* DATASET CONTENT:
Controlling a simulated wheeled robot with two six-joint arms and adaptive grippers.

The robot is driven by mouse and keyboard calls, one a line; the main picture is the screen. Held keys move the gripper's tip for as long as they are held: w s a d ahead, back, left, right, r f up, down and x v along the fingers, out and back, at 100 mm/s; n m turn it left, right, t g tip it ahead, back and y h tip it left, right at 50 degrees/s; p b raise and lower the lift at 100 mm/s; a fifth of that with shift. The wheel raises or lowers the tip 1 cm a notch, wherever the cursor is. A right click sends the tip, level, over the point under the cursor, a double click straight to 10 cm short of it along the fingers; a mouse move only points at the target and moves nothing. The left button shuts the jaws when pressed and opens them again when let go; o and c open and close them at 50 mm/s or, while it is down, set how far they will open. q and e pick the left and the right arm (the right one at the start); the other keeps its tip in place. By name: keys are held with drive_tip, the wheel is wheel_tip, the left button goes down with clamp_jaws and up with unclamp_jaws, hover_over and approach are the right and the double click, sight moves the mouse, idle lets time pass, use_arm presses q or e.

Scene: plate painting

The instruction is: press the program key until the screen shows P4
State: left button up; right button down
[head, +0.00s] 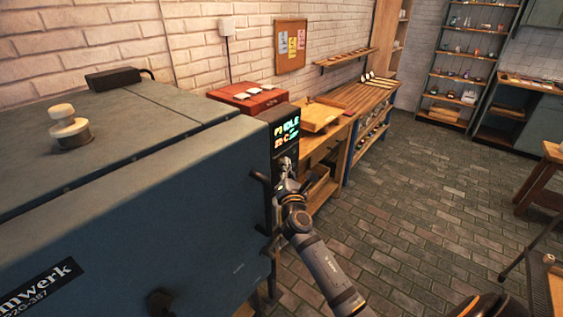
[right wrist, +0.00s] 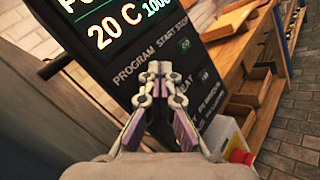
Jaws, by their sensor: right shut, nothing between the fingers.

* EXERCISE: Leave out every picture, and copy exactly the lines from the line that contains "[right wrist, +0.00s]" through the end of the material.

* PROBLEM SOLUTION:
[right wrist, +0.00s] 
Jaws, by their sensor: right shut, nothing between the fingers.

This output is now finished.